* Do this: Set down all of the data that follows word for word, without the images.

* Records shown:
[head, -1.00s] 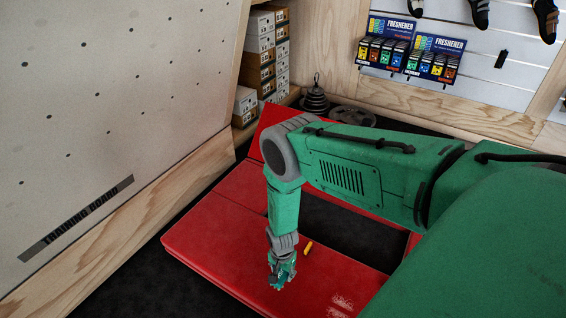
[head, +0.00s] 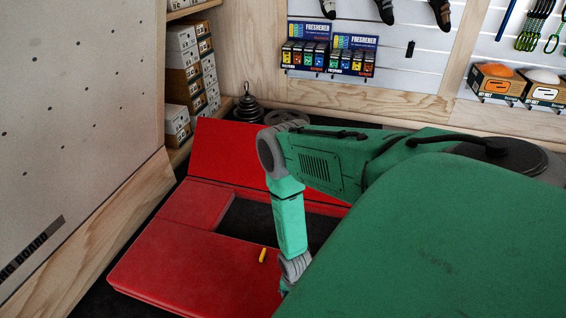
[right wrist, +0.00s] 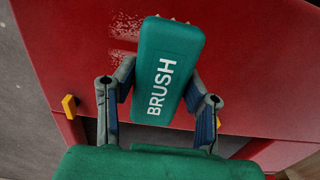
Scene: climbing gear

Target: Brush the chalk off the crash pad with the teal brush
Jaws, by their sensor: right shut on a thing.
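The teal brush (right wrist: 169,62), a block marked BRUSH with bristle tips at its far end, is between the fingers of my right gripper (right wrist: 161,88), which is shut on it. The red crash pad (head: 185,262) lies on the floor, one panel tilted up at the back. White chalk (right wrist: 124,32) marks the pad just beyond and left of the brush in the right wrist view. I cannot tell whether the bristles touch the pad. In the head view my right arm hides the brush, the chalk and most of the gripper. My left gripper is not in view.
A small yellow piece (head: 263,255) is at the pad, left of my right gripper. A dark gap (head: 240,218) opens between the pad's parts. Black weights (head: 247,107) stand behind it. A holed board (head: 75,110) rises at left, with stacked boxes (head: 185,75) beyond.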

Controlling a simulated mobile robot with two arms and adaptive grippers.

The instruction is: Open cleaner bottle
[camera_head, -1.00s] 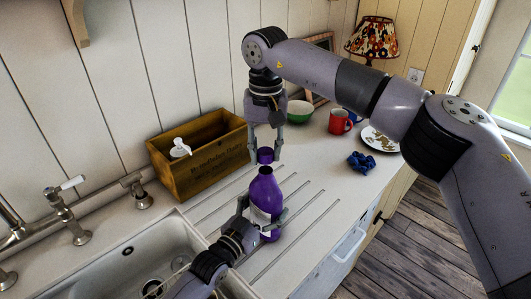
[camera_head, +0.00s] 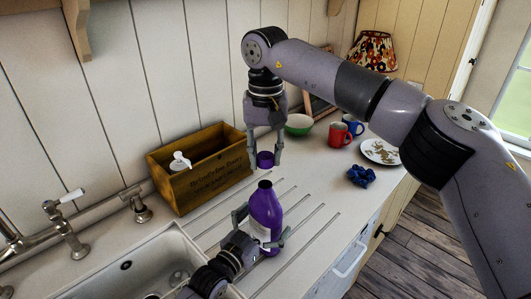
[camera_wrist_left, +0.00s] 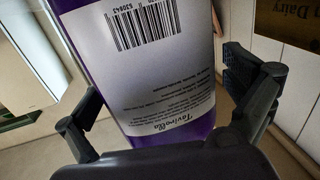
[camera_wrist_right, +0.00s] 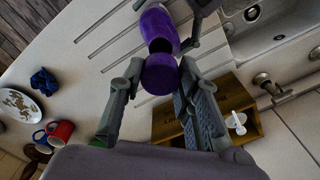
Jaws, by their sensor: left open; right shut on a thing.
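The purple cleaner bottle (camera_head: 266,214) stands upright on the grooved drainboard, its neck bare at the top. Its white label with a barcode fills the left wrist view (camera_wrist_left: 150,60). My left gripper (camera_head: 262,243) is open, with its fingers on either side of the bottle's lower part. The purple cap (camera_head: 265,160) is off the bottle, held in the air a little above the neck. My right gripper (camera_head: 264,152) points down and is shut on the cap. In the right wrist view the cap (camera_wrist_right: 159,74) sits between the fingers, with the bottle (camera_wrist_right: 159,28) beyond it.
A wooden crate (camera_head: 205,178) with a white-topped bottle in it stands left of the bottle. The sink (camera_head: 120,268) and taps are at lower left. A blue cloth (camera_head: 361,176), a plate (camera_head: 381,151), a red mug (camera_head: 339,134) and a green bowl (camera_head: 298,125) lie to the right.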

* Written answer:
[head, -1.00s] 
[head, +0.00s] 
[right wrist, +0.00s] 
Scene: climbing gear

Target: Brush the chalk off the crash pad with the teal brush
Jaws, by their sensor: right shut on a thing.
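The teal brush (right wrist: 169,62), a block marked BRUSH with bristle tips at its far end, is between the fingers of my right gripper (right wrist: 161,88), which is shut on it. The red crash pad (head: 185,262) lies on the floor, one panel tilted up at the back. White chalk (right wrist: 124,32) marks the pad just beyond and left of the brush in the right wrist view. I cannot tell whether the bristles touch the pad. In the head view my right arm hides the brush, the chalk and most of the gripper. My left gripper is not in view.
A small yellow piece (head: 263,255) is at the pad, left of my right gripper. A dark gap (head: 240,218) opens between the pad's parts. Black weights (head: 247,107) stand behind it. A holed board (head: 75,110) rises at left, with stacked boxes (head: 185,75) beyond.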

Controlling a simulated mobile robot with two arms and adaptive grippers.

The instruction is: Open cleaner bottle
[camera_head, -1.00s] 
[camera_head, +0.00s] 
[camera_wrist_left, +0.00s] 
[camera_wrist_right, +0.00s] 
Jaws, by their sensor: left open; right shut on a thing.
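The purple cleaner bottle (camera_head: 266,214) stands upright on the grooved drainboard, its neck bare at the top. Its white label with a barcode fills the left wrist view (camera_wrist_left: 150,60). My left gripper (camera_head: 262,243) is open, with its fingers on either side of the bottle's lower part. The purple cap (camera_head: 265,160) is off the bottle, held in the air a little above the neck. My right gripper (camera_head: 264,152) points down and is shut on the cap. In the right wrist view the cap (camera_wrist_right: 159,74) sits between the fingers, with the bottle (camera_wrist_right: 159,28) beyond it.
A wooden crate (camera_head: 205,178) with a white-topped bottle in it stands left of the bottle. The sink (camera_head: 120,268) and taps are at lower left. A blue cloth (camera_head: 361,176), a plate (camera_head: 381,151), a red mug (camera_head: 339,134) and a green bowl (camera_head: 298,125) lie to the right.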

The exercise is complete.